KSEI pun menekankan pentingnya akurasi data nasabah yang digunakan untuk pembuatan SID dan pembukaan sub rekening efek di KSEI. Khusus untuk imvestor individu domestik Alec memastikan sistem di KSEI akan melakukan verifikasi terlebih dahulu ke database dukcapil sebelum SID dan sub rekening efek dibuat.
Hal ini diharapkan ke depannya dapat menekan bertambahnya unclaimed asset. Dengan data yang akurat dan tersambung dengan dukcapil, sangat dimungkinkan bila nantinya disediakan layanan untuk penelusuran unclaimed asset oleh ahli waris dari pemilik efek yang sudah meninggal dunia.

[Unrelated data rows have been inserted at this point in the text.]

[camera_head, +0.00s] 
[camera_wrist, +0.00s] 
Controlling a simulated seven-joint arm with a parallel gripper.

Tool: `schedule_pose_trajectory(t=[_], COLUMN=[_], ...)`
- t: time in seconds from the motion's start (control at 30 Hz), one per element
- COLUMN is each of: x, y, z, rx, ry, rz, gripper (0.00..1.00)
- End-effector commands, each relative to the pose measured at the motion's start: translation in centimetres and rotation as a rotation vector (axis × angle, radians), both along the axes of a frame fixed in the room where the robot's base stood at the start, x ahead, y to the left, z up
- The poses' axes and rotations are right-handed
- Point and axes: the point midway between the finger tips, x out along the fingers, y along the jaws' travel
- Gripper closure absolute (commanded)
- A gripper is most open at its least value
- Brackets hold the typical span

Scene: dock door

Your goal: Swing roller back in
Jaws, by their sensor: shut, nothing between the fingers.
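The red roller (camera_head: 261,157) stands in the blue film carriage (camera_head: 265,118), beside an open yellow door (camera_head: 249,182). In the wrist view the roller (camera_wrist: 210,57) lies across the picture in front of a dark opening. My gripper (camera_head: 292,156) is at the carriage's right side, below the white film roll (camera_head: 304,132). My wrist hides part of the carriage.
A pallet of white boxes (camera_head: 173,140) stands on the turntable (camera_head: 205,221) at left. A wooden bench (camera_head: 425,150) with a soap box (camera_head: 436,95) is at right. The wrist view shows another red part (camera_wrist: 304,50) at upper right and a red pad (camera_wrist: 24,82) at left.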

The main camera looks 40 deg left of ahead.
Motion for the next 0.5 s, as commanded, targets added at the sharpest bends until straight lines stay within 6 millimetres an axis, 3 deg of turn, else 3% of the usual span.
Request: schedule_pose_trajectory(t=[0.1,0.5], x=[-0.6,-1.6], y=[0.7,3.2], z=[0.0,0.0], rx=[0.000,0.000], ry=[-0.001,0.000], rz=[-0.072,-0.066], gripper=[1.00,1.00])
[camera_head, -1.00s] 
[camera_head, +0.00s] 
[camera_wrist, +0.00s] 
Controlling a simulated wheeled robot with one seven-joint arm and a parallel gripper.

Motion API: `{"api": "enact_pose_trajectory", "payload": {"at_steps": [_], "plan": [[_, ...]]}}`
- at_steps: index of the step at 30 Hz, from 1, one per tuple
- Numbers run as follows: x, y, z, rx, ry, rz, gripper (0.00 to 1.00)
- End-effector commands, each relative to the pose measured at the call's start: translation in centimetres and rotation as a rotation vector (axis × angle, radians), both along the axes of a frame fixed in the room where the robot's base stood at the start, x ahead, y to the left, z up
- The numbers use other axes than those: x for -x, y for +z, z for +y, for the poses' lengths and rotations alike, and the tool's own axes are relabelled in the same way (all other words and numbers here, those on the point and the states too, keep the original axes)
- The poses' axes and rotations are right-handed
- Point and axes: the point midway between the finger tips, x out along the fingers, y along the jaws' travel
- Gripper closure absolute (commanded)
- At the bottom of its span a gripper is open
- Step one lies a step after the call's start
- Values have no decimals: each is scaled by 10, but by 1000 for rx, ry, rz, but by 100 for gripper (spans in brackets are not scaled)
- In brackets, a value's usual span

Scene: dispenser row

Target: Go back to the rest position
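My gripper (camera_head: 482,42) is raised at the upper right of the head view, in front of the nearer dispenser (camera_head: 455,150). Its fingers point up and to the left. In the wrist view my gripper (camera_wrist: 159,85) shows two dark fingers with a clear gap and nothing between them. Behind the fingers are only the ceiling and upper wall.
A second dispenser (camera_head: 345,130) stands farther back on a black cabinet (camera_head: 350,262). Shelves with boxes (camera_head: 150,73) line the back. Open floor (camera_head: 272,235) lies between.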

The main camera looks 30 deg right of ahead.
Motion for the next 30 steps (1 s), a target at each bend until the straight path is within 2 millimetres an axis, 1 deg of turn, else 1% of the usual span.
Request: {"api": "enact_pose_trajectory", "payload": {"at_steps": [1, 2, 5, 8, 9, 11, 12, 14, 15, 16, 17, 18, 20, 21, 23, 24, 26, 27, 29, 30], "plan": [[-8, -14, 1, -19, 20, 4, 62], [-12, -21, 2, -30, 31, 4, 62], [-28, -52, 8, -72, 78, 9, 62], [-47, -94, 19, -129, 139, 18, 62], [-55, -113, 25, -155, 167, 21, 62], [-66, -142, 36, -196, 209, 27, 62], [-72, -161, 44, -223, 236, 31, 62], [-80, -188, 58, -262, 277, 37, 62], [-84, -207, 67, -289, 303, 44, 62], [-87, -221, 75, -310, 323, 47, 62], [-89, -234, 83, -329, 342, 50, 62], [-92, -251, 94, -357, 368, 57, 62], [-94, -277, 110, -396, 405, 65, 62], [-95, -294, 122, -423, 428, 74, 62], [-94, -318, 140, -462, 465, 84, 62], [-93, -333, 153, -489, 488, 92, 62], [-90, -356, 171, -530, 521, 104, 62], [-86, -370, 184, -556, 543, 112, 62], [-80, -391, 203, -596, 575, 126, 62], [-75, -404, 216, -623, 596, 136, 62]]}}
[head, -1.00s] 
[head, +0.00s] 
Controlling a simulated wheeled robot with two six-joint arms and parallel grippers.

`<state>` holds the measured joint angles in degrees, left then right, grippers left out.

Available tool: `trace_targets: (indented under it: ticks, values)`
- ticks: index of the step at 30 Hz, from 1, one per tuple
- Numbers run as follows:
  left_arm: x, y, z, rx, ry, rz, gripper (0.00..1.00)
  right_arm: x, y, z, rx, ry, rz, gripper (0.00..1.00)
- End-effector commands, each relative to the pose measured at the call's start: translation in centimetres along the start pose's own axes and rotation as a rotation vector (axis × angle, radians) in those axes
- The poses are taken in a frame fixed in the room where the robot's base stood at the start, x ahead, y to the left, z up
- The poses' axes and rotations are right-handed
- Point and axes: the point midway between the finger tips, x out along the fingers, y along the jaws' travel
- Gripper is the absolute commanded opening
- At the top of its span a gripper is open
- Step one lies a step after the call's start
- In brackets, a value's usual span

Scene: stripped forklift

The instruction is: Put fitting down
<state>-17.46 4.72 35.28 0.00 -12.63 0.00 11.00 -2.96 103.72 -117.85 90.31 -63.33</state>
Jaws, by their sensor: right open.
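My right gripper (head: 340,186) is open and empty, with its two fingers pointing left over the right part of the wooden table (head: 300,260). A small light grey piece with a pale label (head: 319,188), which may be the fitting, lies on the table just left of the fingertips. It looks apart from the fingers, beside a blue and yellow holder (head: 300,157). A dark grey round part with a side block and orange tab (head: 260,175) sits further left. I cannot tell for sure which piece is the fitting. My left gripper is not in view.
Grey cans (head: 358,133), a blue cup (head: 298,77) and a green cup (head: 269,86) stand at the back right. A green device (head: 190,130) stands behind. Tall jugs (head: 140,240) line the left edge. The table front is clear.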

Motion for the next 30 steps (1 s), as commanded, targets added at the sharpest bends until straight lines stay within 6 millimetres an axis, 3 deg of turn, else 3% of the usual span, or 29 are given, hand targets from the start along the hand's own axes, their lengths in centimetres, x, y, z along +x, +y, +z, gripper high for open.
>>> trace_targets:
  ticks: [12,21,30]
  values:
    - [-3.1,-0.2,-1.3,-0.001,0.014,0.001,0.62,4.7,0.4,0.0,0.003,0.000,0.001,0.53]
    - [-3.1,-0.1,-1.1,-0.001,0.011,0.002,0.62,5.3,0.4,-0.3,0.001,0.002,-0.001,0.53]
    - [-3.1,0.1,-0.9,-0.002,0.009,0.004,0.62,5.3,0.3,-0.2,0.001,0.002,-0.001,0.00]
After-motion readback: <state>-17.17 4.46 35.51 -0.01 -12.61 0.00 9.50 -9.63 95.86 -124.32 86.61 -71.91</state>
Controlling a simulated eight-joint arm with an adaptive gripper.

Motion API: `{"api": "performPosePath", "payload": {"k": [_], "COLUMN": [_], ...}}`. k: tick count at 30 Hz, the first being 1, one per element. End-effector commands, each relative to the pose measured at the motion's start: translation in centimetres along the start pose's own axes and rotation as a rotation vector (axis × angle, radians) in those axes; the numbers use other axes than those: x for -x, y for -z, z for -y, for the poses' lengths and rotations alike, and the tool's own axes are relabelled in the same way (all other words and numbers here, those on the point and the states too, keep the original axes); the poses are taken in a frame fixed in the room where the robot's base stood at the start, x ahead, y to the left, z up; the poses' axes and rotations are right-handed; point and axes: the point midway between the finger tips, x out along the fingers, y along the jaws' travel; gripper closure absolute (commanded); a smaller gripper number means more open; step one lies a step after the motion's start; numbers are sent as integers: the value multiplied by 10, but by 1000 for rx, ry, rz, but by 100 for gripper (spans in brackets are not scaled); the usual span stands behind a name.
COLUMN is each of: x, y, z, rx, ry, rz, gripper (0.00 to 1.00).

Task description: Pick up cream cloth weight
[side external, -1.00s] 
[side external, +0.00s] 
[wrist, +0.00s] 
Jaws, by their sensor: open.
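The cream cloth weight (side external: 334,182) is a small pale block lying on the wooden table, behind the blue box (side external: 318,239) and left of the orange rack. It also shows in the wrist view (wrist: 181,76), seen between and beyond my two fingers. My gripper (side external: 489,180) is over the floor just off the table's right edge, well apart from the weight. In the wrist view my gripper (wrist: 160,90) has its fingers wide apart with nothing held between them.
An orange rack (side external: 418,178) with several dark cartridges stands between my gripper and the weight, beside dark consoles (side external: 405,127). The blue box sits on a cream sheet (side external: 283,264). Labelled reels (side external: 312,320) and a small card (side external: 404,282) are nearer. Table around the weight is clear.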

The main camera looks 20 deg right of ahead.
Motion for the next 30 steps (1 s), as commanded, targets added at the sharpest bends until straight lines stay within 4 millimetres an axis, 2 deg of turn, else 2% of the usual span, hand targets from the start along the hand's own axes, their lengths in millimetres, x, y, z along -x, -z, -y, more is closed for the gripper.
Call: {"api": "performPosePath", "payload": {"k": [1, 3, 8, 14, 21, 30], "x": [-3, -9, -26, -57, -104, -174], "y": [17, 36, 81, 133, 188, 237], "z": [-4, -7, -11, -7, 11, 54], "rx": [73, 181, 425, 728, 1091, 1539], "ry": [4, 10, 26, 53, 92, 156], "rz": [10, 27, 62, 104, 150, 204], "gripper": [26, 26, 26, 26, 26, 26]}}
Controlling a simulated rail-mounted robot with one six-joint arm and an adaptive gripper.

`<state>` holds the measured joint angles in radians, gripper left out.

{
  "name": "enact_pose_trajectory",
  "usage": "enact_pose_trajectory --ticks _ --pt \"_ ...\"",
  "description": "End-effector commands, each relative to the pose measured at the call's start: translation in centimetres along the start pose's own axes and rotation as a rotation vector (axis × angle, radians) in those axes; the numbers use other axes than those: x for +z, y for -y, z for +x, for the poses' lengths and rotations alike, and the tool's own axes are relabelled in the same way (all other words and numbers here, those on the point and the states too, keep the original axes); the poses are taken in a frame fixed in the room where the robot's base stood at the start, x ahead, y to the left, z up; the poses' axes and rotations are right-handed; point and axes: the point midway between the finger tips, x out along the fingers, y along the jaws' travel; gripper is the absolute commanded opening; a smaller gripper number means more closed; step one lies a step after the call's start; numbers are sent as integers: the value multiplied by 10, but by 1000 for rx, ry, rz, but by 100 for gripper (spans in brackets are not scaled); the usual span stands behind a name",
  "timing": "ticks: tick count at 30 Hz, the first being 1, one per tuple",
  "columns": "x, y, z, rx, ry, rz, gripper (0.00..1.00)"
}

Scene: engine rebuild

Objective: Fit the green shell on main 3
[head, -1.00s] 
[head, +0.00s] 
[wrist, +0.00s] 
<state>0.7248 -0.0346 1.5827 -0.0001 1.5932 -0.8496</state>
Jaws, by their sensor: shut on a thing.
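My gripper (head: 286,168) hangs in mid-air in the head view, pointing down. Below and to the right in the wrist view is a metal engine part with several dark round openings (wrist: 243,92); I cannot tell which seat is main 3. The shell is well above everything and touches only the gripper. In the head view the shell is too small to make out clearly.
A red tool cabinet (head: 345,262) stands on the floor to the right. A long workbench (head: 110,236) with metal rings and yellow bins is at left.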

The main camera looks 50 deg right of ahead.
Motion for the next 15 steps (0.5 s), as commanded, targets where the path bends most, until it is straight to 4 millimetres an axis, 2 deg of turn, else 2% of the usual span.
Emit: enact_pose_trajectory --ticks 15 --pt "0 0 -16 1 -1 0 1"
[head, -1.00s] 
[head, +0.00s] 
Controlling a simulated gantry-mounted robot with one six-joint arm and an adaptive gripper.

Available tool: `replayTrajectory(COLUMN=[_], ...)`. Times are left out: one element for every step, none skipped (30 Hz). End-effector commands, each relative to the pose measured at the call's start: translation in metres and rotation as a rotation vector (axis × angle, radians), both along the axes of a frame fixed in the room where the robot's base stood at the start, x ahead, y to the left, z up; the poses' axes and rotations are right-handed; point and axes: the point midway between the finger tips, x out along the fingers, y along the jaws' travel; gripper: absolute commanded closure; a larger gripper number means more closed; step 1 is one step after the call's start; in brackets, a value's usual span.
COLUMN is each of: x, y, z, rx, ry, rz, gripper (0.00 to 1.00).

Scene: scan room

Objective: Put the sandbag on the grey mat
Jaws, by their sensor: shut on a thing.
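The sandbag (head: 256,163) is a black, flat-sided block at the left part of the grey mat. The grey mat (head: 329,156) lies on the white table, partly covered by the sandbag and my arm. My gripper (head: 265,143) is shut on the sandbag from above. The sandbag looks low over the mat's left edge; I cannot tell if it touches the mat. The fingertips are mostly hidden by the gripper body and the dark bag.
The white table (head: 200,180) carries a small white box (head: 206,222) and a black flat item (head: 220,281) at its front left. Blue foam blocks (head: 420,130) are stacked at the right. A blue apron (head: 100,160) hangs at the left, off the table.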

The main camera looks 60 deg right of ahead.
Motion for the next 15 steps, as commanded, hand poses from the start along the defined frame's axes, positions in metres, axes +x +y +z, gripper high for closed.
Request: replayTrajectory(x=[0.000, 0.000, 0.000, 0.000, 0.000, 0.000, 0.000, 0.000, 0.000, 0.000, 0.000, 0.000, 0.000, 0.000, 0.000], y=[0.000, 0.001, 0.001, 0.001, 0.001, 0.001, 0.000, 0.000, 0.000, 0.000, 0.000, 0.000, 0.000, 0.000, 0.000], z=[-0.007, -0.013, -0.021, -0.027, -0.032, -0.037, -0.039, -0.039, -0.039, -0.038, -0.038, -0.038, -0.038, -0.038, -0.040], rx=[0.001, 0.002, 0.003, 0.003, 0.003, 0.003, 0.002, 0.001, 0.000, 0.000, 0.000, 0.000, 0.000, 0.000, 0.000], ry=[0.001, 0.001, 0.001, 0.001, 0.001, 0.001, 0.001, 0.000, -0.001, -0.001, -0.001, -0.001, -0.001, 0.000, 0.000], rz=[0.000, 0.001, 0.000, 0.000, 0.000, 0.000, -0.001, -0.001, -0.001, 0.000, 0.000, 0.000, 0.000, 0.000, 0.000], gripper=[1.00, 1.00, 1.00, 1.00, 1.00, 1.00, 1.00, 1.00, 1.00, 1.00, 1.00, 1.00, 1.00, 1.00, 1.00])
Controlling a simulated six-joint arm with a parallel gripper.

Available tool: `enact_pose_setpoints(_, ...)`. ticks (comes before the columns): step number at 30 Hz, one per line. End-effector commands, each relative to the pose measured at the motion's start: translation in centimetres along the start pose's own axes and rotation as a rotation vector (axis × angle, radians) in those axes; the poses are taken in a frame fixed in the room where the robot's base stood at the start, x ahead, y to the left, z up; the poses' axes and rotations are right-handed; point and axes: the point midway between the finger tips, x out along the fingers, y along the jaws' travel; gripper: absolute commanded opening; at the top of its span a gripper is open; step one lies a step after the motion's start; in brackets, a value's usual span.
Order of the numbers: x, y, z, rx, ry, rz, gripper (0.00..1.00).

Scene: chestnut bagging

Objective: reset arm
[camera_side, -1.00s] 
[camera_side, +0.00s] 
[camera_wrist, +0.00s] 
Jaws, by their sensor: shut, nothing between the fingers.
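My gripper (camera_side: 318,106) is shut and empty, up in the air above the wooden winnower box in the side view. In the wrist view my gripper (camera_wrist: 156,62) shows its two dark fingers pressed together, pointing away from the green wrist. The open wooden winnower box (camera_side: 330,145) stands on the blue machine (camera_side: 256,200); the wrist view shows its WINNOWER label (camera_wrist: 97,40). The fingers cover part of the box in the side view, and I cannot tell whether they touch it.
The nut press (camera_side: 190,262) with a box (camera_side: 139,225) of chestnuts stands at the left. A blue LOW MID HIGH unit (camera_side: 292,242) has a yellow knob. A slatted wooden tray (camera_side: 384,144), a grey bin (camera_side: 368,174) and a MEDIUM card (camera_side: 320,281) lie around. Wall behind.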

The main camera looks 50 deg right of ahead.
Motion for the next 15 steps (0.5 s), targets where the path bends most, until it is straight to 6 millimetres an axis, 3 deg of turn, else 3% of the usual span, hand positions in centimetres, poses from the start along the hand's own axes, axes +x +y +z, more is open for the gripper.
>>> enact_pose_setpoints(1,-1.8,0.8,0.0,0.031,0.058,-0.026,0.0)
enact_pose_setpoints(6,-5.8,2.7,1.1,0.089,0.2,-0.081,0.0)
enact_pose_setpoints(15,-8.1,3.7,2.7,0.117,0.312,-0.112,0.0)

“Sedang kami pikirkan bagaimana mekanismenya yang aman, terutama untuk verifikasi data hubungan pemilik efek dan ahli warisnya, agar jangan sampai disalahgunakan. Ini masih konsep, prinsipnya agar ahli waris tahu mesti ke kustodian mana mereka bisa mengurus klaim atas efek yang diwarisinya. Untuk mengetahui efek yang diwarisi dan proses klaimnya, ahli waris dapat menghubungi pihak kustodian. Proses klaim dan persyaratannya tentunya tetap mengikuti kebijakan yang berlaku di masing-masing kustodian," ujarnya.
Alex menambahkan, pihaknya juga melakukan proteksi investor dengan membekukan rekening efek dari unclaimed aset. "Gunanya untuk mencegah adanya transaksi efek tanpa sepengetahuan pemilik aset,” ujar Alec.
Terkait pemanfaatan aset tidak bertuan ini, menurut Alec semuanya masih dalam tahap pengkajian dan memerlukan dasar hukum yang tepat, misalnya terkait berapa lama aset tak bertuan berbentuk efek yang tidak bisa diklaim lagi dan dapat digunakan untuk apa saja. Karena aset tidak bertuan ini adalah hak investor tersebut.
“Secara infrastruktur, saat ini sudah sangat mudah untuk mengidentifikasi aset tersebut dari yang ingin melakukan klaim. Kemudahan ini didapat dari integrasi dengan Dinas Kependudukan dan Pencatatan Sipil (Disdukcapil),” ujar Alec.